Homework 11

Using the “cars” dataset in R, build a linear model for stopping distance as a function of speed and replicate the analysis of your textbook chapter 3 (visualization, quality evaluation of the model, and residual analysis.)

Lets first look at the structure of the data set

drive <- cars
glimpse(drive)

## Rows: 50
## Columns: 2
## $ speed <dbl> 4, 4, 7, 7, 8, 9, 10, 10, 10, 11, 11, 12, 12, 12, 12, 13, 13, 13…
## $ dist  <dbl> 2, 10, 4, 22, 16, 10, 18, 26, 34, 17, 28, 14, 20, 24, 28, 26, 34…

Visualization

Lets use a scatter plot to see if there is a liner relation in the data

plot_ly(data = drive, x = ~speed, y = ~dist, type = "scatter", mode = "markers") %>%
  layout(
    title = "Speed vs. Stopping Distance",
    xaxis = list(title = "Speed"),
    yaxis = list(title = "Stopping Distance")
  )

It seems like there is some kind of linear relationship between speed and Stopping distance

Quality evaluation of the model

Lets run a linear regression on the dataset (omitted the intercept, because in the context of vehicles, there should be no stopping distance when the car is not moving, which was -17.5791)

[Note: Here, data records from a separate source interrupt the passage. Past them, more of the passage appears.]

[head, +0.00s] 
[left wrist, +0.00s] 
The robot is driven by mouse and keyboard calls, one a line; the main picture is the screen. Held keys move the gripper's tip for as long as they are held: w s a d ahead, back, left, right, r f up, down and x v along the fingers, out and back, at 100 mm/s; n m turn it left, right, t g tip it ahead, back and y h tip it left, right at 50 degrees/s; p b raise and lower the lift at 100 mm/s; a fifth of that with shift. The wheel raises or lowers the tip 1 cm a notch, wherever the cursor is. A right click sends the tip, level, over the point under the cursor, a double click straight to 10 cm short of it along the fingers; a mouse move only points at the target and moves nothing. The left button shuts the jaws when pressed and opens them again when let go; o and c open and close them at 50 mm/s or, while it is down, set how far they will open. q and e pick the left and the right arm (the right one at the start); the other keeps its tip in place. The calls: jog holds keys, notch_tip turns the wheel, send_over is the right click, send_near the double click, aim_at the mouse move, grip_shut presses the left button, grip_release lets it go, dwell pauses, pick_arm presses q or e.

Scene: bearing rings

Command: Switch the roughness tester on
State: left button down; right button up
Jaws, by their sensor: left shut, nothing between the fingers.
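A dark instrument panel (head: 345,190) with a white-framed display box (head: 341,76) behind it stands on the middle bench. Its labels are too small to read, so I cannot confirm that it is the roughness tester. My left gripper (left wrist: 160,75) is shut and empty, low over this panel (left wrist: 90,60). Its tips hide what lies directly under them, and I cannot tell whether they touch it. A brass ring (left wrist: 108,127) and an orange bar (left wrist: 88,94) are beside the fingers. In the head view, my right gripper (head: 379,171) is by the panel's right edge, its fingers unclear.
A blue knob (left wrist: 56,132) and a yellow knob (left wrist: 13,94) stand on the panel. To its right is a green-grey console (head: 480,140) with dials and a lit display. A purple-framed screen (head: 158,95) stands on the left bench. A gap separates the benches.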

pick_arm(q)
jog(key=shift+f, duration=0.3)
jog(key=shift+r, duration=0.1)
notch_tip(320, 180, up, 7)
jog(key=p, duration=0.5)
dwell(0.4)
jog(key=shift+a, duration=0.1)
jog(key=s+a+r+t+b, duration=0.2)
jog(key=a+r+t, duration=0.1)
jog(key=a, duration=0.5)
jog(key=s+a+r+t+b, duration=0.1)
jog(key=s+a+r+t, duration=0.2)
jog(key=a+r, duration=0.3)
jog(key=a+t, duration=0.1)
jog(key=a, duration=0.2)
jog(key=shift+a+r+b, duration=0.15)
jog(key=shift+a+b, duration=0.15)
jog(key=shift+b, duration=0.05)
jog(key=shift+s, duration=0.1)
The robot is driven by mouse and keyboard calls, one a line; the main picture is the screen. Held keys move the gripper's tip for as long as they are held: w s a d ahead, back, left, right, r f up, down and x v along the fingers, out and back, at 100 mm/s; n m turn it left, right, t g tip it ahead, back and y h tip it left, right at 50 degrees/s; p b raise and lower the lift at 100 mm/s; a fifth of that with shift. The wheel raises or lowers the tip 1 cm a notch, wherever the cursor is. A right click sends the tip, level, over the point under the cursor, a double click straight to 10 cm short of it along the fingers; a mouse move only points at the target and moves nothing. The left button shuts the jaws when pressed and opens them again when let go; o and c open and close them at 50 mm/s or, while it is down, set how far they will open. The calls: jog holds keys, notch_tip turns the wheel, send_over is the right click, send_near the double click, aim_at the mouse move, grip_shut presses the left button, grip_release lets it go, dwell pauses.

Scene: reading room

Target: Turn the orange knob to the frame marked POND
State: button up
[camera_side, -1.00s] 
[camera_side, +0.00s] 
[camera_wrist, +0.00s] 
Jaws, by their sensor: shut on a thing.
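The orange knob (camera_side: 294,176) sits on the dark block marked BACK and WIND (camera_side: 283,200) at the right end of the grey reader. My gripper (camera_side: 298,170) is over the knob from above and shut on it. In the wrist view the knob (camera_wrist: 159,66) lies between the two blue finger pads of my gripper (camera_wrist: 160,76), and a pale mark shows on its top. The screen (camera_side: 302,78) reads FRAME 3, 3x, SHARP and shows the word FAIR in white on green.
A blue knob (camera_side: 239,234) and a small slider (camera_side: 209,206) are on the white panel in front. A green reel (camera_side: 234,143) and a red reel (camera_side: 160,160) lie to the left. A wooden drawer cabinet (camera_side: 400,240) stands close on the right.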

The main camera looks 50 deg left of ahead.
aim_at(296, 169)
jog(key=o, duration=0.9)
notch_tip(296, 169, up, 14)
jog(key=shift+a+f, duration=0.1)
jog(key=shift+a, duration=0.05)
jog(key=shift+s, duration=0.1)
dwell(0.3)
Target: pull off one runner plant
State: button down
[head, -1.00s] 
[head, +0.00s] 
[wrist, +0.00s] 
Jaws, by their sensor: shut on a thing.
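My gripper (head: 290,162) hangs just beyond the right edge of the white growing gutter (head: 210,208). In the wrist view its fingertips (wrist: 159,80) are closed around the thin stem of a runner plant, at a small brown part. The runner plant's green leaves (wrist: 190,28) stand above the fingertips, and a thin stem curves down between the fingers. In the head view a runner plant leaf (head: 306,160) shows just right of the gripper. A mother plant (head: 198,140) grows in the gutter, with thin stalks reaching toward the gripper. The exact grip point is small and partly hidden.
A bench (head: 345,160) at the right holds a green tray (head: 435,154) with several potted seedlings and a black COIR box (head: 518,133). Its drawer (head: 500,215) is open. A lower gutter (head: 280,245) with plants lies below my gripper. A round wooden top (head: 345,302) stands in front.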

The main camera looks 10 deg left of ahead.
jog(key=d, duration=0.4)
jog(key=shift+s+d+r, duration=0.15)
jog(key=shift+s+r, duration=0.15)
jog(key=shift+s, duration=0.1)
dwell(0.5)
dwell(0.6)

model <- lm(dist ~ speed+0, data = drive)
summary(model)

## 
## Call:
## lm(formula = dist ~ speed + 0, data = drive)
## 
## Residuals:
##     Min      1Q  Median      3Q     Max 
## -26.183 -12.637  -5.455   4.590  50.181 
## 
## Coefficients:
##       Estimate Std. Error t value Pr(>|t|)    
## speed   2.9091     0.1414   20.58   <2e-16 ***
## ---
## Signif. codes:  0 '***' 0.001 '**' 0.01 '*' 0.05 '.' 0.1 ' ' 1
## 
## Residual standard error: 16.26 on 49 degrees of freedom
## Multiple R-squared:  0.8963, Adjusted R-squared:  0.8942 
## F-statistic: 423.5 on 1 and 49 DF,  p-value: < 2.2e-16

The linear regression model predicts stopping distance based on the speed of the car. The coefficient for speed is 2.9091, indicating that for every one-unit increase in speed, the stopping distance increases by approximately 2.9091 units. The model shows strong statistical significance (t-value = 20.58, p < 2e-16) and explains a substantial portion of the variance in stopping distance (Multiple R-squared = 0.8963). Overall, the model is highly significant (F-statistic = 423.5, p < 2.2e-16) and fits the data well.

Residual analysis

Note that we see that the residuals tend to increase as we move to the right. Additionally, the residuals are not uniformly scattered above and below zero.

plot(fitted(model), resid(model))

#### We see that the values seem to not follow a particular pattern, the model seems accurate

Q-Q plot

qqnorm(resid(model))
qqline(resid(model))

The model fits the data well because the residuals seem to be normally distributed around the mean of zero based off of page 24 of the Linear regression book that says “…if the model fits the data well, we would expect the residuals to be normally (Gaussian) distributed around a mean of zero.”